As for the ASI BAC800 controller, for the last 9 months, I haven't been able to select the power level when I start my ride (0,1,2,3). When I turn on the Stealth, it displays power level 0 but in use has power level 3. Running through the power level settings changes nothing. It's actually been more convenient this way so I haven't had the urge to resolve the problem. I did contact CYC last summer and was given a reset code but after resetting the ASI controller twice, nothing changed. Again, I power up the display and it shows power level 0 but the motor functions with power level 3.
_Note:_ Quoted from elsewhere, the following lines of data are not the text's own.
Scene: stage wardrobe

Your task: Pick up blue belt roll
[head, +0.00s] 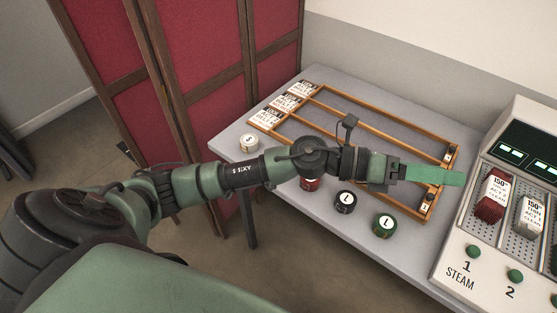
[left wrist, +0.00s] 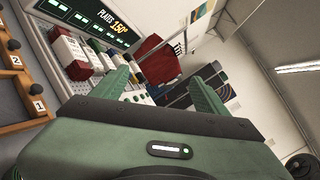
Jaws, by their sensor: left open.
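The blue belt roll looks to be the very dark, navy roll (head: 345,201) with a white top label marked 1. It lies near the front edge of the grey table in the head view, between a red roll (head: 309,184) and a green roll (head: 383,225). My left gripper (head: 440,178) is beyond it to the right, above the right end of the wooden rack. The gripper is open and apart from the roll. In the left wrist view its two green fingers (left wrist: 160,92) are spread with nothing between them. My left arm partly covers the red roll.
A wooden rack (head: 385,140) with long slots and white cards lies on the grey table (head: 330,227). A cream roll (head: 249,143) sits at left. A steam machine (head: 528,130) with cards and green knobs stands at right. A red folding screen (head: 190,60) stands behind left.

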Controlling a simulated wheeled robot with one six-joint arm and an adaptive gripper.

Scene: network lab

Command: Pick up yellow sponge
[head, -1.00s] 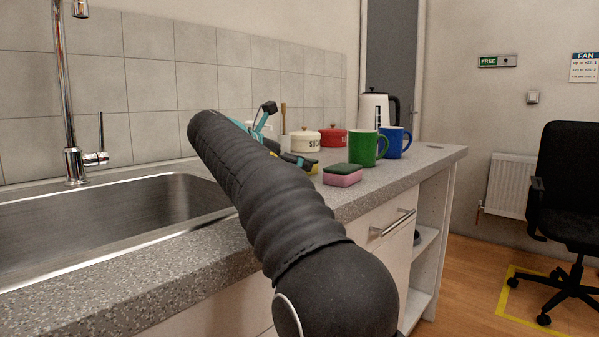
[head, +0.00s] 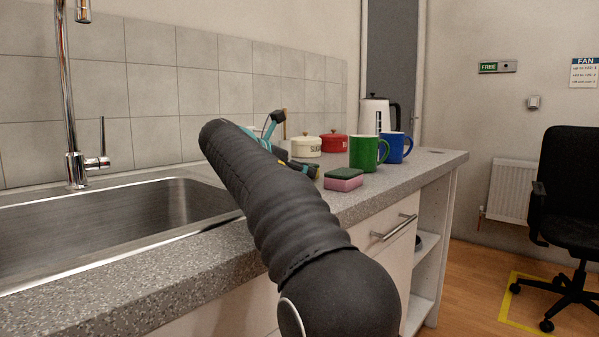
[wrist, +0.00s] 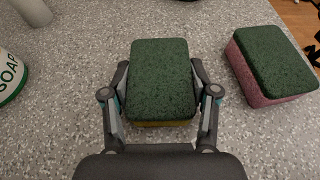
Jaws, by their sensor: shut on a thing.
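In the wrist view, the yellow sponge (wrist: 161,82) has a dark green scouring top, with a thin strip of yellow showing at its near edge. It lies between the two fingers of my gripper (wrist: 161,95), which is shut on its sides. Whether the sponge touches the speckled grey counter is hard to tell. In the head view, my arm hides most of the sponge, and my gripper (head: 290,158) shows partly behind the arm, over the counter (head: 400,180).
A pink sponge with a green top (head: 344,180) lies just right of my gripper; it also shows in the wrist view (wrist: 272,62). A green mug (head: 363,153), blue mug (head: 393,150), sugar pot (head: 307,146), red pot (head: 334,142) and kettle (head: 374,115) stand behind. The sink (head: 110,225) is left.

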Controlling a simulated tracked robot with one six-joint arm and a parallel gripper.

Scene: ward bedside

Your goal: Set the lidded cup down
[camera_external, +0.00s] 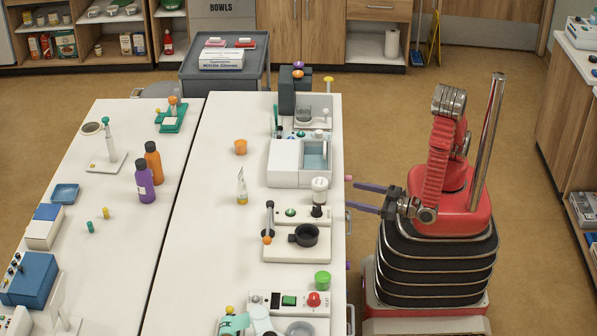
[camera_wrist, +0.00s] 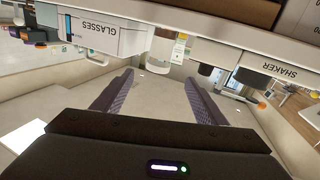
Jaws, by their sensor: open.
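A pale lidded cup (camera_external: 320,187) stands upright near the right edge of the long white table, behind the black knob of a small station. In the wrist view, which is turned upside down, a whitish upright shape (camera_wrist: 163,48) that looks like this cup shows beyond and between my fingertips. My gripper (camera_external: 354,198) is level, points left at the table's right edge and is open, with its two dark purple fingers apart. The wrist view shows nothing between the fingers of my gripper (camera_wrist: 158,76). The cup stands apart from them.
A white station labelled GLASSES (camera_wrist: 105,32) and a station labelled SHAKER (camera_wrist: 282,70) flank the cup. A black pan (camera_external: 305,236) sits on the nearer station.

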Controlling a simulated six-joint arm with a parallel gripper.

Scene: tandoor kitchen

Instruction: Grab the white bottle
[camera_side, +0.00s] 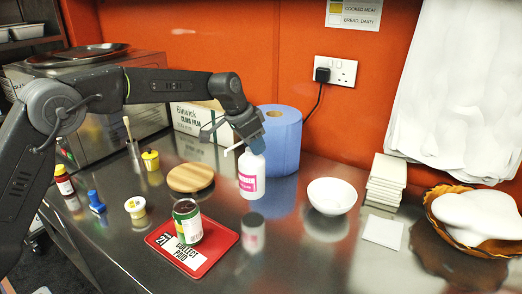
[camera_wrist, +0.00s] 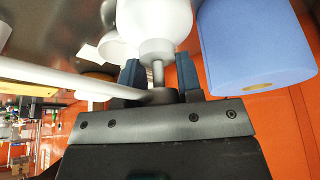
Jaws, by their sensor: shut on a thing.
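The white bottle (camera_side: 252,175) with a pink label stands upright on the steel counter in the side view. My gripper (camera_side: 252,142) is above it, with its fingers around the bottle's top. In the wrist view the bottle's white body (camera_wrist: 155,22) narrows to a neck and a thin stem. The blue fingers of my gripper (camera_wrist: 160,78) are on both sides of this top, shut on it. A long white spout runs out to the left from the pump head. The fingers' exact contact with the pump head is partly hidden.
A blue paper roll (camera_side: 283,140) stands close behind the bottle. A wooden lid (camera_side: 190,177) lies to the left, a white bowl (camera_side: 331,196) to the right. A can (camera_side: 187,221) stands on a red tray (camera_side: 214,262) in front.

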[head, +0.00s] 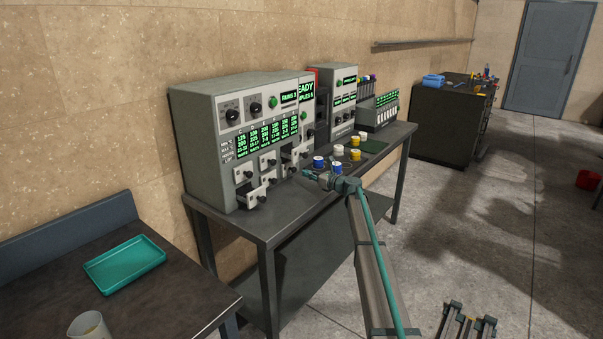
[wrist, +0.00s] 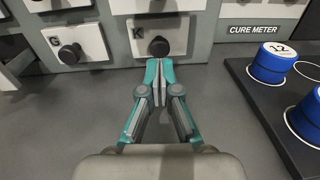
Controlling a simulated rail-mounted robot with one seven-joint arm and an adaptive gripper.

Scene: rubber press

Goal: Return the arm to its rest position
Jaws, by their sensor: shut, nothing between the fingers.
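My arm reaches across from the front right in the head view. My gripper (head: 308,174) is at the front of the grey press machine (head: 205,140), close to its lower drawers. In the wrist view my gripper (wrist: 158,72) has its teal fingers together with nothing between them. The fingertips are just below the dark knob (wrist: 159,46) of the drawer marked K (wrist: 170,28); I cannot tell whether they touch it. To the left is another drawer (wrist: 78,42) with a dark knob.
Blue-sided pots (wrist: 268,62) stand on a dark tray (wrist: 262,100) at right, by a label reading CURE METER. One lower drawer (head: 262,190) stands pulled out. A teal tray (head: 125,265) and a cup (head: 88,325) are on the left table. The floor (head: 480,220) at right is open.

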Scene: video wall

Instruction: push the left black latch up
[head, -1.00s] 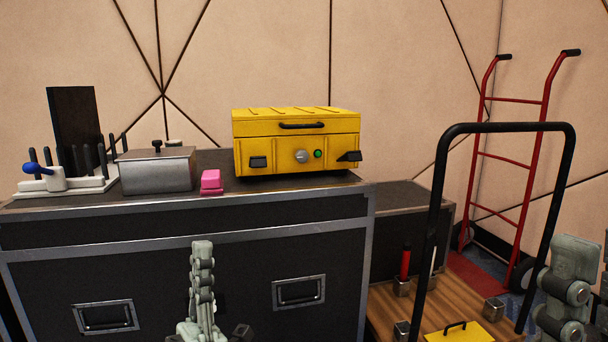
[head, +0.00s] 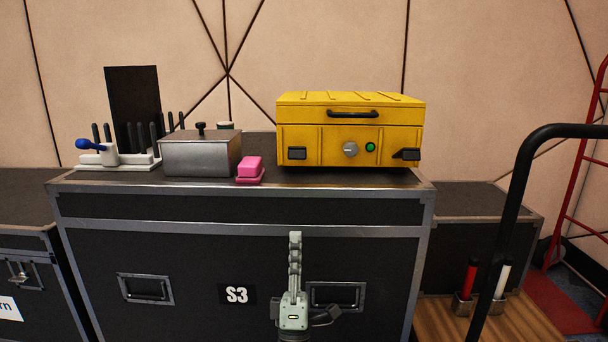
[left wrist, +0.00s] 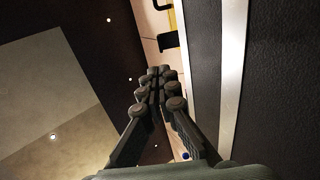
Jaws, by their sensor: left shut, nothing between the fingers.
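The yellow case (head: 325,145) stands on top of the black flight case. Its left black latch (head: 297,153) is on the front face at the left, and a right black latch (head: 406,154) juts out near the right front corner. My left gripper (head: 295,236) is shut and empty, pointing up in front of the flight case, below the left latch and apart from it. In the left wrist view my shut left gripper (left wrist: 155,76) shows its fingers together, with a black piece of the yellow case (left wrist: 168,41), likely a latch, beyond them. My right gripper is not in view.
On the flight case (head: 150,205) stand a pink block on a pink dish (head: 249,170), a metal lidded box (head: 200,155) and a white rack with black pegs (head: 120,160). A trolley with a black handle (head: 510,210) stands at right. The space before the yellow case's front is clear.

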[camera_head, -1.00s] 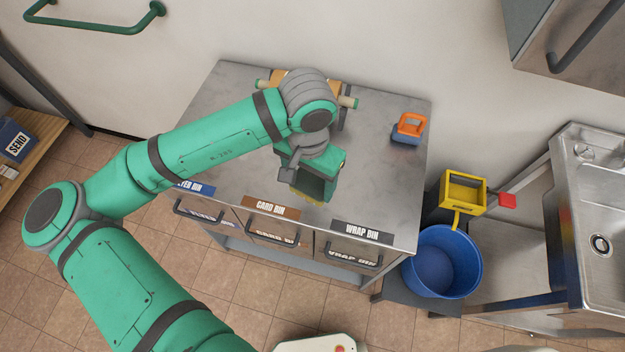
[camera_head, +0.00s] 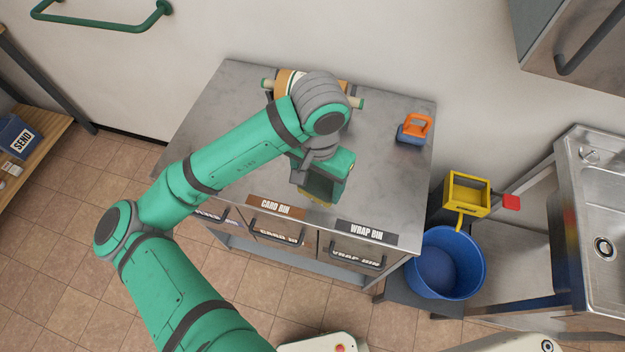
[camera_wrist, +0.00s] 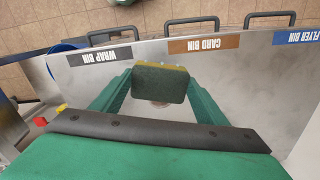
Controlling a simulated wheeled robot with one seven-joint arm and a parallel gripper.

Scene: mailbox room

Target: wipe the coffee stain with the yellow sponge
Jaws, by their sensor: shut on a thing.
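My gripper (camera_head: 318,192) is shut on the yellow sponge, above the front part of the grey metal bench top. In the wrist view the sponge (camera_wrist: 159,85) sits between the two green fingers, with its dark green scouring face toward the camera and a thin yellow edge along its top. In the head view only a little yellow of it (camera_head: 314,200) shows under the gripper. A faint brownish mark, seemingly the coffee stain (camera_wrist: 160,103), shows on the bench just beside the sponge in the wrist view. I cannot tell whether the sponge touches the bench.
The metal bench (camera_head: 385,190) has labelled bins along its front. An orange-and-blue handled object (camera_head: 413,130) stands at its back right. A roll holder (camera_head: 293,82) is behind my wrist. A blue bucket (camera_head: 445,262), a yellow wringer (camera_head: 466,194) and a sink (camera_head: 598,200) are to the right.

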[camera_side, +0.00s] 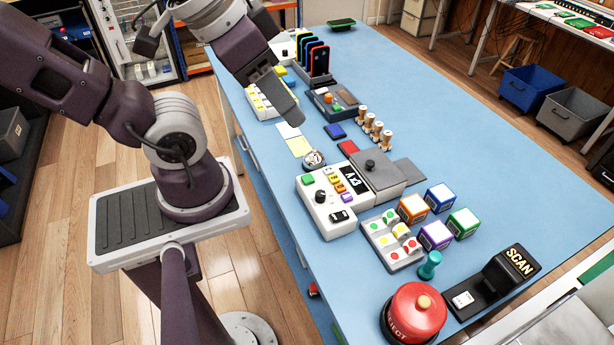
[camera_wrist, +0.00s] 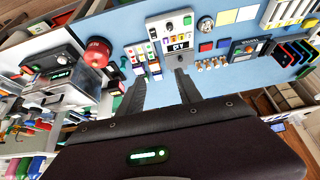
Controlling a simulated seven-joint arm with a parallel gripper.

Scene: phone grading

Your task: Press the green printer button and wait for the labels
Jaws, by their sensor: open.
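A white box (camera_side: 326,206) on the blue table carries a square green button (camera_side: 308,179), a black knob, small coloured buttons and a dark display. I take it for the printer, but no name shows on it. In the wrist view the green button (camera_wrist: 187,20) is at the top of the box (camera_wrist: 170,28). My gripper (camera_side: 284,108) is above the table, behind and to the left of the box in the side view, apart from the button. In the wrist view its two fingers (camera_wrist: 160,78) are spread and empty.
A red domed button (camera_side: 414,312) and a SCAN stand (camera_side: 494,282) are at the near end. Coloured cubes (camera_side: 436,235), wooden-handled stamps (camera_side: 371,126) and a phone rack (camera_side: 316,60) stand on the table. Its right side is clear (camera_side: 480,150).
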One other thing I should mention. Since installing this motor, the muscle behind my right glute (piriformis muscle) has been in pain. Not so much pain to stop me me from being active but the muscle hurts. I massage it with a tennis ball every now and then but should seek out a professional. I have done self supported bicycle tours in South America (Argentina to Colombia), Europe (Germany to Gibraltar) and Africa (Ethiopia to South Africa) and never had this pain. From a bit of online research, high q-factor is a cause for this muscle syndrome. The Stealth has a q-factor of 189 mm. My touring bike has a q-factor of 169 mm. Road bike doubles have a q-factor of 150 mm.

19 months and 5957 kms (3700 miles) and counting....
I had the same problem from the very begining. I got a new configuration file which fixed that issues


Btw. After riding in snow storm my freewheel stuck.